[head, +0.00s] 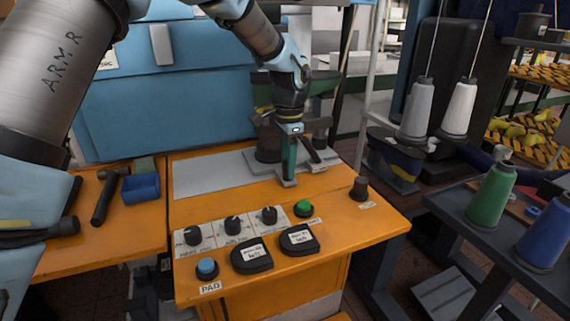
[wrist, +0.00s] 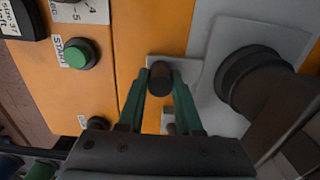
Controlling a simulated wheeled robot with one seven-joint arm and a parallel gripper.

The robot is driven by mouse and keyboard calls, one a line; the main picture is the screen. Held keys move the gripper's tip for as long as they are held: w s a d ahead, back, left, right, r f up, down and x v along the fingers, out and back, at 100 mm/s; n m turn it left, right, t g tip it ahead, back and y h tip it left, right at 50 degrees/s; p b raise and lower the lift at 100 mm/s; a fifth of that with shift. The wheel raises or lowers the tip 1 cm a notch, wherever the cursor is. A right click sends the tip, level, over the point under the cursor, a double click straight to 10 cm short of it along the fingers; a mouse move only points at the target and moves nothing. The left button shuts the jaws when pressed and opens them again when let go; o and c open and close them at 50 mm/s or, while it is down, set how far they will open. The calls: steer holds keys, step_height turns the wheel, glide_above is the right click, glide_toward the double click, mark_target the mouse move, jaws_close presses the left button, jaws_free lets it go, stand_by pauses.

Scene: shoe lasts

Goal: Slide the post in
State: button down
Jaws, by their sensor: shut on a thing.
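My gripper (head: 289,178) points down over the orange bench beside the grey plate. In the wrist view its two green fingers (wrist: 160,82) close on a dark brown, round-topped post (wrist: 161,76). A small pale plate (wrist: 157,62) shows around the post's far side; it also shows under the fingertips in the head view (head: 290,183). The fingers hide most of the post in the head view. I cannot tell whether its lower end is inside a hole, resting on the plate or just above it. A second small pale plate (head: 318,167) lies to the right.
A thick dark cylinder (wrist: 255,80) stands on the grey plate (head: 205,175) behind my gripper. A dark knob (head: 359,188) stands to the right.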

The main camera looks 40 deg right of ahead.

◇ ◇ ◇ ◇ ◇

Go through the listing above and return every line where the word "button" occurs.

▶ **SOLUTION FOR THIS TASK**:
The robot is driven by mouse and keyboard calls, one a line; the main picture is the screen. Held keys move the gripper's tip for as long as they are held: w s a d ahead, back, left, right, r f up, down and x v along the fingers, out and back, at 100 mm/s; n m turn it left, right, t g tip it ahead, back and y h tip it left, right at 50 degrees/s; p b raise and lower the lift at 100 mm/s; a fifth of that with shift. The wheel raises or lowers the tip 1 cm a notch, wherever the cursor is. A right click sends the tip, level, over the point under the cursor, a double click straight to 10 cm short of it along the fingers; a mouse move only points at the target and moves nothing. The left button shuts the jaws when pressed and opens them again when let go; o and c open and close them at 50 mm/s or, while it is down, set how far they will open. The calls: steer holds keys, step_height turns the wheel, glide_above is the right click, glide_toward the double click, mark_target the mouse move, jaws_close presses the left button, jaws_free lets it go, stand_by pauses.
State: button down

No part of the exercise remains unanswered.